Pero nadie con responsabilidad de cambiar el rumbo de la historia va a hacer
nada. Porque esa historia no va con ellos. Con los hombres que tienen en su
mano la posibilidad de incidir en este sangrante delirio de una civilización
más que cuestionable. Y sobre todo, porque ellos no mueren.
Quienes pueden hacer
algo para evitar tanta muerte no obtienen ningún beneficio. Ni personal ni
social. Como mucho, ese algo, les sirve de currículo progresista. Que las
mujeres pasen a ser ciudadanas de primera es cuestión de poder. De compartir
poder.
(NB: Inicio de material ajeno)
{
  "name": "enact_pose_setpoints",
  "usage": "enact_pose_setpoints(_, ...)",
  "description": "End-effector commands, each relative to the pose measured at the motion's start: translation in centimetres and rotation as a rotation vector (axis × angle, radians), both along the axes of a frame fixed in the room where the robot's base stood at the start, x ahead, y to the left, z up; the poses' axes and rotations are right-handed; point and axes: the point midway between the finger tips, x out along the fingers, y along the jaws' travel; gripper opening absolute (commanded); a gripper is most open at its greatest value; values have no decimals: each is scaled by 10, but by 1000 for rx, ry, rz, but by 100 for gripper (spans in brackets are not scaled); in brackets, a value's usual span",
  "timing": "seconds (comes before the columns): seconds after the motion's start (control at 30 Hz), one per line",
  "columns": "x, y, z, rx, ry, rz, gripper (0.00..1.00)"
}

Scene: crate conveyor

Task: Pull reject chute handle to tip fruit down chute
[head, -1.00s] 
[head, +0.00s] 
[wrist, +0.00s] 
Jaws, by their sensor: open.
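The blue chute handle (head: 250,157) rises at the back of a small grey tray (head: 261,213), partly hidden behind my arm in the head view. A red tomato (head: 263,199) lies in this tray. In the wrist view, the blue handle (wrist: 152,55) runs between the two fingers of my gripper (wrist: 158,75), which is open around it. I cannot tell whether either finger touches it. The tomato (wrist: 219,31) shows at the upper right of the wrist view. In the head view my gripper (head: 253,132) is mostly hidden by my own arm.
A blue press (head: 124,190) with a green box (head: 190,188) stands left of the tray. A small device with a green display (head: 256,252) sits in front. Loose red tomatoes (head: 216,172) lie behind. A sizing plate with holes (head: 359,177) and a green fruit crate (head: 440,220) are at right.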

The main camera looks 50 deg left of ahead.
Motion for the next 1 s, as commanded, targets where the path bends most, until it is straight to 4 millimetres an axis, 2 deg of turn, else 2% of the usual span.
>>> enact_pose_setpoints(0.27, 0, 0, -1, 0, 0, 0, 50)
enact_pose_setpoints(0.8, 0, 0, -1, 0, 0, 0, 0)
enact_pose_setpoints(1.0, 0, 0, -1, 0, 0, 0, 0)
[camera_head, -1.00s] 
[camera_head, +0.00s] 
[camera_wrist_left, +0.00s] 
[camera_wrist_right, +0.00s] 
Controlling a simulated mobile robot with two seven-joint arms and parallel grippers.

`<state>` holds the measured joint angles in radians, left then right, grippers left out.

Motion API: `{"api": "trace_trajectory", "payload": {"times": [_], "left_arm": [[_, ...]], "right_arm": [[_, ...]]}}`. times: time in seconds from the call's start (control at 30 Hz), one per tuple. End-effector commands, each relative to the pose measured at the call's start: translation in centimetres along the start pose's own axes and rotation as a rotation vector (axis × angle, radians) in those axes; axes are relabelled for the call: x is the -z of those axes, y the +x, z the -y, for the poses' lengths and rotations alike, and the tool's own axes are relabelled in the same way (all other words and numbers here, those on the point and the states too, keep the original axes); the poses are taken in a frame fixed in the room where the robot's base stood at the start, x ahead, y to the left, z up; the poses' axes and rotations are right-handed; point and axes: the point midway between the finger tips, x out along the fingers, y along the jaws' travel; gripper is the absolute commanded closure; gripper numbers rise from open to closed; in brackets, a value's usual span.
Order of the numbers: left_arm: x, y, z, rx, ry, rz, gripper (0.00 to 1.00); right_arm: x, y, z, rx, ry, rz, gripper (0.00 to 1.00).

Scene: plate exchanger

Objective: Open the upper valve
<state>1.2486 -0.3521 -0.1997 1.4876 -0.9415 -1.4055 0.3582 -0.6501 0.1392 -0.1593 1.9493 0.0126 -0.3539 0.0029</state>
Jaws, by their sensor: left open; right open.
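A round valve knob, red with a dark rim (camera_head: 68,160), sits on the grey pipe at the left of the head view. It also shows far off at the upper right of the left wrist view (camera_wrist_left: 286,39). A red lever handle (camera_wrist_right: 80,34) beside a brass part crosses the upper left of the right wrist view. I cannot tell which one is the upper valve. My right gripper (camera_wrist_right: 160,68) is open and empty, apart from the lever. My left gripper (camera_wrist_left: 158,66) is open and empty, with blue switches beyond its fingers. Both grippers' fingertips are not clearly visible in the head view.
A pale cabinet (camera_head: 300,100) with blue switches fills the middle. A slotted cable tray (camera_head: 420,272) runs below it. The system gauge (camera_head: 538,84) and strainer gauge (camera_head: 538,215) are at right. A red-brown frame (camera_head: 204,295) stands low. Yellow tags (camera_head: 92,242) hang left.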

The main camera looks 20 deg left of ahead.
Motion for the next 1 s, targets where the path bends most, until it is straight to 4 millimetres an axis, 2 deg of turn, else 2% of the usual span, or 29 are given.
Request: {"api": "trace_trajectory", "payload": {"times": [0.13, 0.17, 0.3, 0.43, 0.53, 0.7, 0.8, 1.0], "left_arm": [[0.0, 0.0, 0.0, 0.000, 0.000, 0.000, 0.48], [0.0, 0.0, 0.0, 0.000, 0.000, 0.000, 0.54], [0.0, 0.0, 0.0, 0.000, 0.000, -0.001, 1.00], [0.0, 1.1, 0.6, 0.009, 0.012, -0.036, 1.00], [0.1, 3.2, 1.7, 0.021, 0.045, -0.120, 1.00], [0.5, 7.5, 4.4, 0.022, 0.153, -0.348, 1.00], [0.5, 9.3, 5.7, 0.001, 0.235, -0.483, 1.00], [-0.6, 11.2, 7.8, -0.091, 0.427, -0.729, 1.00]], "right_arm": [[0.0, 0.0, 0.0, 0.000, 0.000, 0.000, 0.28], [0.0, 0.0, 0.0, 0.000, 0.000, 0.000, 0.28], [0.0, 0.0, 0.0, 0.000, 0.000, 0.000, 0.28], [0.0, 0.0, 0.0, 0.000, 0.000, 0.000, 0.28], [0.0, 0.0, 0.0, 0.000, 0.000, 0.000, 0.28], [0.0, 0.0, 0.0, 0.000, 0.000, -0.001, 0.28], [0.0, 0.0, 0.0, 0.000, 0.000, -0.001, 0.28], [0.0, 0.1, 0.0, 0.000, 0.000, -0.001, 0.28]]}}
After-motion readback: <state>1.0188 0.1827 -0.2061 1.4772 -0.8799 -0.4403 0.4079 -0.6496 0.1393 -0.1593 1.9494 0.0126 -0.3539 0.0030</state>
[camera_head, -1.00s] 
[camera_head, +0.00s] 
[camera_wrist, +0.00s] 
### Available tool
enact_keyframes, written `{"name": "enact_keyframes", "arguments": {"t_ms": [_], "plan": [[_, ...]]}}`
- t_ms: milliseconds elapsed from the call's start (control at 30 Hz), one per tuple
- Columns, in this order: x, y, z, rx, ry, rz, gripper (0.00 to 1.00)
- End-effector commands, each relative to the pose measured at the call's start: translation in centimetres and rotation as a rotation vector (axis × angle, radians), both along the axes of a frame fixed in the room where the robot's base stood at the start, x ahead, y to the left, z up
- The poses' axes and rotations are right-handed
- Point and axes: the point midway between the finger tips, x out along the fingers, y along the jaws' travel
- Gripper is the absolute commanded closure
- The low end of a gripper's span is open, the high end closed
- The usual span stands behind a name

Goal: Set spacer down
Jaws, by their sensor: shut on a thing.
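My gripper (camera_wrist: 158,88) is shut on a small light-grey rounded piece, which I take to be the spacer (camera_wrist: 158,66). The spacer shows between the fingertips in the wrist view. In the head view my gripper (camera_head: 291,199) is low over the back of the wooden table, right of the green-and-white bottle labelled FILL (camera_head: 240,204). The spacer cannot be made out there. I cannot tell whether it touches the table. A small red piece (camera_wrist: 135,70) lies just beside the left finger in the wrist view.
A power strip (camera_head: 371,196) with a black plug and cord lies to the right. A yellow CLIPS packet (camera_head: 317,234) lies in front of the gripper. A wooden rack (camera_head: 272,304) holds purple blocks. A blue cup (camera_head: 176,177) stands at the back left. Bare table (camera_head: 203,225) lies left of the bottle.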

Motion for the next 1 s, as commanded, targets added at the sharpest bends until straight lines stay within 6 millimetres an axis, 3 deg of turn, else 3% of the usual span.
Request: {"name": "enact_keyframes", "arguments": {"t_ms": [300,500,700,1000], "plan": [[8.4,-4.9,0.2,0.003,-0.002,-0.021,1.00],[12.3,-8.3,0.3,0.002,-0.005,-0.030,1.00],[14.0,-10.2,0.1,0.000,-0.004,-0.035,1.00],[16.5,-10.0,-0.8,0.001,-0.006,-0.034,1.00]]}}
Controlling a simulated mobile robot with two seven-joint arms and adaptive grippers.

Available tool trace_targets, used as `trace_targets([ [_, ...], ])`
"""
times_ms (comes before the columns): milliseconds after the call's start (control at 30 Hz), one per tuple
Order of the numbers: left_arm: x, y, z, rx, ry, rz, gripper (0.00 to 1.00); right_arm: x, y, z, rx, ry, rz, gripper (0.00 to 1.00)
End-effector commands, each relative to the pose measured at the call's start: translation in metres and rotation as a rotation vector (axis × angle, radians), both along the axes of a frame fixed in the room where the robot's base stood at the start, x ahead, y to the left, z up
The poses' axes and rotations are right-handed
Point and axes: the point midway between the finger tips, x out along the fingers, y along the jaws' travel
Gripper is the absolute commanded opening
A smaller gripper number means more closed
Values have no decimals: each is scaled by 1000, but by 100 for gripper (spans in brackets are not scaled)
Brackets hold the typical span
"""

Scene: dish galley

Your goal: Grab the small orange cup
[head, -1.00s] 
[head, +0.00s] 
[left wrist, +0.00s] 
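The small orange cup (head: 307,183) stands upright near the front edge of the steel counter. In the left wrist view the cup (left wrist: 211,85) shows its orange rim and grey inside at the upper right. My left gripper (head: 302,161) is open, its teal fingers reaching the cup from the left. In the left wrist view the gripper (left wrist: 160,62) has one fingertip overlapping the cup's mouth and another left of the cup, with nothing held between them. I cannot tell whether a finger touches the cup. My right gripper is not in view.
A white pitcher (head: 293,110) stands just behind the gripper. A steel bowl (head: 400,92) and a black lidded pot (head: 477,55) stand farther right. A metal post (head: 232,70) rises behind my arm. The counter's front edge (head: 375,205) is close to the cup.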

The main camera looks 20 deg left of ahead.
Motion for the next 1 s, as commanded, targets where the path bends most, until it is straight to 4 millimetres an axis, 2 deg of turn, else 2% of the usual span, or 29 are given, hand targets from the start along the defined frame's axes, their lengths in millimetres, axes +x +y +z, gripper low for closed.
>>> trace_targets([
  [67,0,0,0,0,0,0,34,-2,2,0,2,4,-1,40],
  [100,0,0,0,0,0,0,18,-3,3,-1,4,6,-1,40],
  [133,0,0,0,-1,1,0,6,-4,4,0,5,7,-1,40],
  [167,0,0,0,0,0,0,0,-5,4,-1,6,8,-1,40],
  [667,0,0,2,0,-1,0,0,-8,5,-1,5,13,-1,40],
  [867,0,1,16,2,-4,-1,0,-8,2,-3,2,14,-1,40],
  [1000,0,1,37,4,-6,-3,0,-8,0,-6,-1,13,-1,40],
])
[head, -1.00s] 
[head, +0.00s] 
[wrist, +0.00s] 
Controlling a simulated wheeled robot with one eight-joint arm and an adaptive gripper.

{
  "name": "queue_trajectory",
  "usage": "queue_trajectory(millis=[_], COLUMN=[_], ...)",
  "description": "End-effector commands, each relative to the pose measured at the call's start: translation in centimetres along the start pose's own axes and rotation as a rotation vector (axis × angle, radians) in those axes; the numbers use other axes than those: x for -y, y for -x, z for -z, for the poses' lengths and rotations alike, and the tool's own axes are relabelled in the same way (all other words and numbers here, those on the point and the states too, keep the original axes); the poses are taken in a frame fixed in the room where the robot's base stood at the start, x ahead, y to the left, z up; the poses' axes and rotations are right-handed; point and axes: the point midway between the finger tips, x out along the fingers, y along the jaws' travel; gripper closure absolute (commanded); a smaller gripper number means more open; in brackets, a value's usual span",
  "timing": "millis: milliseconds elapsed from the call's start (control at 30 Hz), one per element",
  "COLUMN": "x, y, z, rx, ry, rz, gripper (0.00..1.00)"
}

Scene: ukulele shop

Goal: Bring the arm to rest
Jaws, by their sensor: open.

Que las mujeres dejen de ser pasto de las llamas, de las hoces, los
cuchillos y los contenedores es cuestión de valores, de instalación social, de
posiciones y de influencias de cada uno y cada una en la complicada red que
construye las familias, los grupos de presión y las sociedades. En esta, aunque
suene todavía mal, los hombres siguen marcando el paso. Esta sociedad arrastra
cientos de años de violencia contra las mujeres. Nunca como hoy se había sido
tan consciente. Pero nunca como hoy, al Estado se la traía tan floja tanta
muerte. Las mujeres mueren y son asesinadas porque son los sujetos débiles de
una sociedad contaminada. Pero sobre todo desigual, trastornada y enferma.
Porque sus reivindicaciones representan una amenaza para muchos hombres, para
el poder y porque proponen un nuevo modelo de relaciones. Una auténtica
revolución. Y eso no interesa. No está el horno para esos bollos.
Debajo de
cada muerte hay una historia soterrada de terror, pero más bajo se esconde la
negativa a cambiar, a conferir otra forma de vida. Y eso no se quiere aceptar.
Ni en el hogar ni en el Consejo de Ministros.
Sólo si los hombres
asumen su responsabilidad en esta guerra, si cambian de rol, si denuncian, si
salen a la calle, si pelean, si participan de esa revolución pendiente y si
comparten esa necesidad de cambiar, las cosas cambiarán. Para bien de ellas y
de ellos. Y es que sólo comprendemos la vida y el terror que supone perderla el
día que sufrimos por su causa. Porque estas muertes son cosas de hombres. Y su
abolición también.
Posdata: este artículo se publicó hace 14 años en el Diario de Noticias de Navarra. Recuerdo que lo escribí después del asesinato de una mujer a manos de su bastardo compañero el día anterior. Hoy lo rescato porque ayer, catorce años después, otra mujer fue asesinada. Cómo si nada hubiera cambiado. Así que la sangría sigue y sigue, como un río imparable de muerte y sangre enloquecida. Como diría Cioran, hay tanta muerte que ya no hay sitio para tanta desesperación.